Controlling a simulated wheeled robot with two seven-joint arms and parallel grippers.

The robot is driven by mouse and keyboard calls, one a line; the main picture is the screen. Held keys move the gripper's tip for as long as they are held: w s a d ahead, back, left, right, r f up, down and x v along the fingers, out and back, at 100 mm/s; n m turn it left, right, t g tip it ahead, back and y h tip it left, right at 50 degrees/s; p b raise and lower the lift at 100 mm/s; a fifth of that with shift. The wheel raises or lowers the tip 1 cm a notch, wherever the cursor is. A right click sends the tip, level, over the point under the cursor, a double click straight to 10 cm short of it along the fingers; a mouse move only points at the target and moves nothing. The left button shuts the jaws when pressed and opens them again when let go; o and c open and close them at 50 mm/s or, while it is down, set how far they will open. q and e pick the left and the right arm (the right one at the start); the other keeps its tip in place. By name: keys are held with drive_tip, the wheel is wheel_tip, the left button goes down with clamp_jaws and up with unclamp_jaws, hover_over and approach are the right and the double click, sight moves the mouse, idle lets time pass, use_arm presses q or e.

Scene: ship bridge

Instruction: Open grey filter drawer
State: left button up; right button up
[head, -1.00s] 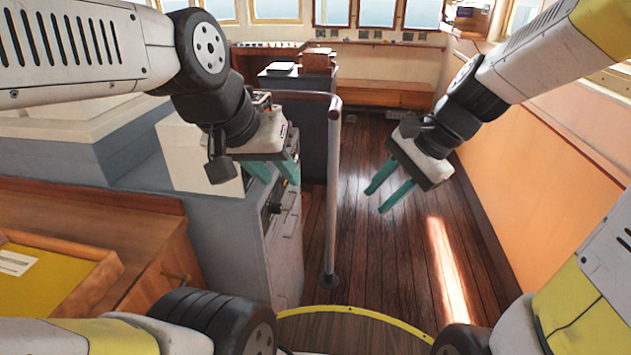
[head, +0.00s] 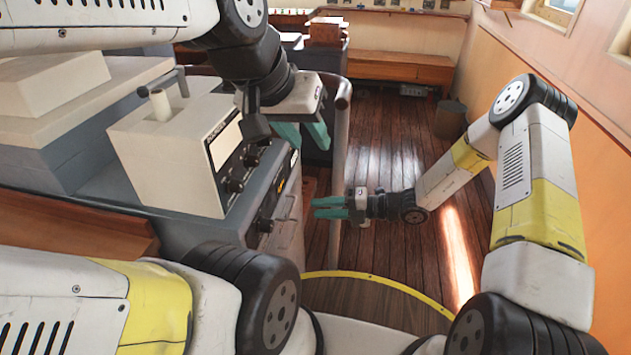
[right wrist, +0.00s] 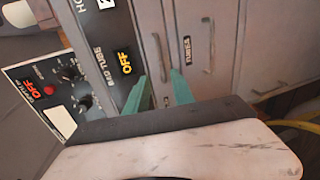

::::

WHAT YOU SHOULD DO ▸
How many of the lines above hold "robot"? Answer with only the number.

TASK OUTPUT ▸
2